Tim Bowen has been beavering away to bring this interesting discussion of some lonely phrasal verbs: verbs that only combine with one particle and only have one meaning.
While verbs like take combine with various particles to form numerous phrasal verbs (take in, take on, take up, take out, etc.), there are a number of verbs that only combine with one particle and only have one meaning. The verb to beef up (make bigger) is an example, as in ‘Security has been beefed up for the summit meeting in London’. Barge in is another ‘lonely’ phrasal verb – ‘He just barged in without knocking’, meaning that the person entered the room suddenly and noisily, probably interrupting someone in a rude way. Apart from its use in the phrasal verb baulk at, the verb baulk is comparatively rare. If you baulk at something, you are unwilling to do it or to accept it because you think it will cause problems, as in ‘They really wanted the house but they baulked at the price’.
The dam-building rodent the beaver, gives us the colourful phrasal verb beaver away, meaning to work very hard, as in ‘Meanwhile the talented young director has been beavering away on his new film'. Blurt is another word that is rarely encountered in any other form than the phrasal verb blurt out.

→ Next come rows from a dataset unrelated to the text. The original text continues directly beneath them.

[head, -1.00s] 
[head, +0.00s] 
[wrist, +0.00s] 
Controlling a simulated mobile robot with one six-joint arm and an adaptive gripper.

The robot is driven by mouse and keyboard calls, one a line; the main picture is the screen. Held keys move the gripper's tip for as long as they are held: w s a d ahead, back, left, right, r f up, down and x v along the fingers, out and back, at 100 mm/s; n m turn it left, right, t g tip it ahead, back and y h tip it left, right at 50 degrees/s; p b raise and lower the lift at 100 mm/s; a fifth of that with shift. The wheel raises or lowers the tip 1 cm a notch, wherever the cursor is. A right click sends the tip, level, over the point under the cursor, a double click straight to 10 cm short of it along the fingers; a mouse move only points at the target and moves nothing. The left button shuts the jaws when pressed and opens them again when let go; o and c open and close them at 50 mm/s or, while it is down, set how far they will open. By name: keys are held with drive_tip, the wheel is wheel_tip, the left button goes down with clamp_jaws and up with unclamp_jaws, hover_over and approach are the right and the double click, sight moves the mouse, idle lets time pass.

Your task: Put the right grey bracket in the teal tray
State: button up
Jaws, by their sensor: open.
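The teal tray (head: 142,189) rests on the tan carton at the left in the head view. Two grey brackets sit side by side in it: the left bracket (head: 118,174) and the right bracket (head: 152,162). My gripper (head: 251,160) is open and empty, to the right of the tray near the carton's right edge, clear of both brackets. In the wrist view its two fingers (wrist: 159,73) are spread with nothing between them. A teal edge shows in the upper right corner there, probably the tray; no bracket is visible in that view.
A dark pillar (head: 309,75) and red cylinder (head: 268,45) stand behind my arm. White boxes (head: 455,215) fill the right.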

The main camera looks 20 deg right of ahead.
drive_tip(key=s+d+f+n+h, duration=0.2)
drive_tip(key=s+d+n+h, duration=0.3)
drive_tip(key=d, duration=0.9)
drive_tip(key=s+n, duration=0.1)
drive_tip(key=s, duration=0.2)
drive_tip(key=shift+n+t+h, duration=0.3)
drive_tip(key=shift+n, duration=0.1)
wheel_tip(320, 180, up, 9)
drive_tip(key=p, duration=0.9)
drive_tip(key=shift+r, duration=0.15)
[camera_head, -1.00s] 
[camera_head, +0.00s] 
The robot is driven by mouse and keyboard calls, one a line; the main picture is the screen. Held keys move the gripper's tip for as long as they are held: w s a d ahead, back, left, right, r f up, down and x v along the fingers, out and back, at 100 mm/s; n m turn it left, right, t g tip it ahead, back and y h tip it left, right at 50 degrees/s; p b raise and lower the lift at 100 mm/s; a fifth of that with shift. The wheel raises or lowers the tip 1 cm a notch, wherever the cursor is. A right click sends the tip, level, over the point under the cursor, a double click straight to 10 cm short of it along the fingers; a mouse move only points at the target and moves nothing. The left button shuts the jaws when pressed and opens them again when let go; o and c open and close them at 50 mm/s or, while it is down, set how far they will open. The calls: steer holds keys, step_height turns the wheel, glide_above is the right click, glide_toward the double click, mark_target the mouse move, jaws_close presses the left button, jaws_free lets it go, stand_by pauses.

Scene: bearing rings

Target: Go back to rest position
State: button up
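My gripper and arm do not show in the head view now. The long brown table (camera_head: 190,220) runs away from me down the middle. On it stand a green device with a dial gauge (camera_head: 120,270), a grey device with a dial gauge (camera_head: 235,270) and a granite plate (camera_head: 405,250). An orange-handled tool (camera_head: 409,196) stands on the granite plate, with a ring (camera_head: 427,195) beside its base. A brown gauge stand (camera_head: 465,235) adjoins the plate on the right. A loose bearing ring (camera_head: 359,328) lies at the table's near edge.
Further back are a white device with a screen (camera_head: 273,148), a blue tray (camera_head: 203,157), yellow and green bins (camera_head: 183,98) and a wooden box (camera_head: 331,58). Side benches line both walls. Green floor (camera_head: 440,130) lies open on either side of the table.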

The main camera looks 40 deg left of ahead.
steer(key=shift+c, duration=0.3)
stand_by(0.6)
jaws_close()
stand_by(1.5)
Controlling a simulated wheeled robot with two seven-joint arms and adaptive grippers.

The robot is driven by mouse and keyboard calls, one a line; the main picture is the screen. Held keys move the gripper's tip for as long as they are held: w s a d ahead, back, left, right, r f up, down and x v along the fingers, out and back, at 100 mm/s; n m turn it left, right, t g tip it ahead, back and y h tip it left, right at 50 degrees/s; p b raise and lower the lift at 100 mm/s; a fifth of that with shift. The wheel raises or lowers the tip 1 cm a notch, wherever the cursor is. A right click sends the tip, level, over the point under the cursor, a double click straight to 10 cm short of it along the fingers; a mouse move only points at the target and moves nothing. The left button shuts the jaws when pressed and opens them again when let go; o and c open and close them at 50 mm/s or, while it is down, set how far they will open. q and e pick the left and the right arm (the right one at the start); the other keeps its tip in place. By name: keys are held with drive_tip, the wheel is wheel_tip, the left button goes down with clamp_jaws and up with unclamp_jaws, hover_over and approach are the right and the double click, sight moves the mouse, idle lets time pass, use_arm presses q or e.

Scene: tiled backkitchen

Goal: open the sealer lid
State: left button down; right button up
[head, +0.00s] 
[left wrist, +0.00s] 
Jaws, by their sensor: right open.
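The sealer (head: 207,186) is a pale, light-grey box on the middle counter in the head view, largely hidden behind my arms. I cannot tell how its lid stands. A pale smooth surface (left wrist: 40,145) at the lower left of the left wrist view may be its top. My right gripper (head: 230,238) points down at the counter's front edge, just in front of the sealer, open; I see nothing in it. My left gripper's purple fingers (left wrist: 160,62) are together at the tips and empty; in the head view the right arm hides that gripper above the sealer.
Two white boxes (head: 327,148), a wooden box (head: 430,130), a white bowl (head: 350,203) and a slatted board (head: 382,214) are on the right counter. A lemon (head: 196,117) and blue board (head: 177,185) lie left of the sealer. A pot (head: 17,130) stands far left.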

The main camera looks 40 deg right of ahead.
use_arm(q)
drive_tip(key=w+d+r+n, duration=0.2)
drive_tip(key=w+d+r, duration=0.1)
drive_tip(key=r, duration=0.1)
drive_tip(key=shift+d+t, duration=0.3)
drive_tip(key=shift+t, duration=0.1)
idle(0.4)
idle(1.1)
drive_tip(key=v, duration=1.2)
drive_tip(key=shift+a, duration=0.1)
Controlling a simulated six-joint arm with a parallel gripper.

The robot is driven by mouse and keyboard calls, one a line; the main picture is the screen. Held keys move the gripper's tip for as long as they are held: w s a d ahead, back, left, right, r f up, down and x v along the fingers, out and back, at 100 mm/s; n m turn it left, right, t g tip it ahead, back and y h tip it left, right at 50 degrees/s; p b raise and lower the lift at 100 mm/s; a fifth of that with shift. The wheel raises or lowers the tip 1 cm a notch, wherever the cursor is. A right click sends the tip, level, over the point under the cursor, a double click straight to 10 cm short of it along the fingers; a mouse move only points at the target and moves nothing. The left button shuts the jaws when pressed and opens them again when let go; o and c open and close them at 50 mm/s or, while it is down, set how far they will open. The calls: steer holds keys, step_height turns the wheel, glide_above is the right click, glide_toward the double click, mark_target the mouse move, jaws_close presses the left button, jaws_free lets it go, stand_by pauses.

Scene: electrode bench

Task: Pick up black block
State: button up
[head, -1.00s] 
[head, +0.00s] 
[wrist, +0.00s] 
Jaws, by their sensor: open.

If you blurt something out, you say it suddenly and without thinking about the effect it will have, usually because you are nervous or excited: ‘She blurted out his name, then gasped as she realized what she’d done.
Music can blare out (make a loud and unpleasant noise, as in 'That radio has been blaring out all day'), rain can bucket down (pour down), fumes can belch out (be emitted in large quantities) and fires can blaze away (burn brightly and strongly).